On the one hand, beginning with the original 128k, Apple has often conceptualized the Mac as more appliance than modular computer. You buy it and use it; when you need different/more capability you buy another Mac. The Mac as an all-in-one form factor has reached iconic status in the public consciousness. On the other hand, beginning with the Mac II, Apple has also continued to sell some form of modular desktop Mac, often (though not always) marketed more towards professionals. Never as modular as PCs, but offering many of the same types of upgrades. They never really settled on one or the other approach.
On top of that, the Mac has always been a 'premium' product in terms of cost (if you weren't around then, just look at all those 'adjusted for inflation' MSRPs of early Mac models on Wikipedia!
).
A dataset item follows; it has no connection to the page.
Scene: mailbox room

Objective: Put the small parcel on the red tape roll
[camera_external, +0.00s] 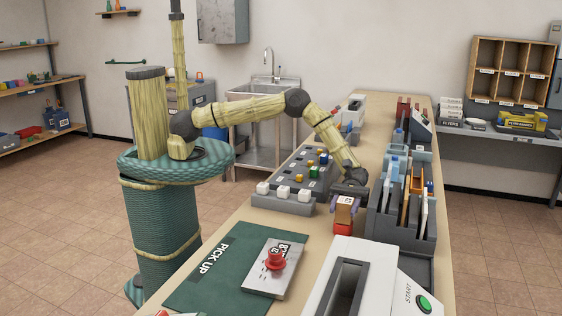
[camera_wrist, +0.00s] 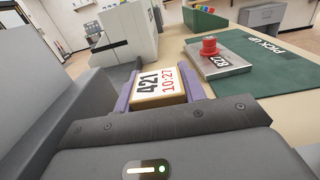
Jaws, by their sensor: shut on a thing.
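My gripper (camera_external: 346,203) is shut on the small parcel (camera_external: 345,213), a tan block with a white label, between two purple fingers. The roll is hidden in the wrist view.
A green pick-up mat (camera_external: 205,280) holds a flat grey box (camera_external: 263,282) with a red knob (camera_external: 275,259). A grey slotted rack (camera_external: 405,228) stands close right of my gripper. A tray of coloured cubes (camera_external: 283,203) lies left; a white machine (camera_external: 335,270) stands in front.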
Those of us (myself included) who have been annoyed for decades at the lack of upgrade flexibility can vouch for the fact that in a certain sense nothing has really changed since the beginning - Macs have always been expensive and have always been less easy to modify and upgrade.
So in a sense this is an unresolved conversation that has been going on since 1984.
Beyond the design philosophy discussion, the additional wrinkle is that since 1984 the desktop computer itself has gone from being the core of Apple's business to an also-ran, verging on niche-market product. The company as it exists today is driven by mobile and wearable computing - product sectors where upgradeability is either of secondary importance or not even a thing.
You could reasonably conclude from this mini-history that the product Apple is
least likely to produce in the future is a more affordable and/or more modular desktop computer, even though they have yet to abandon the modular desktop concept.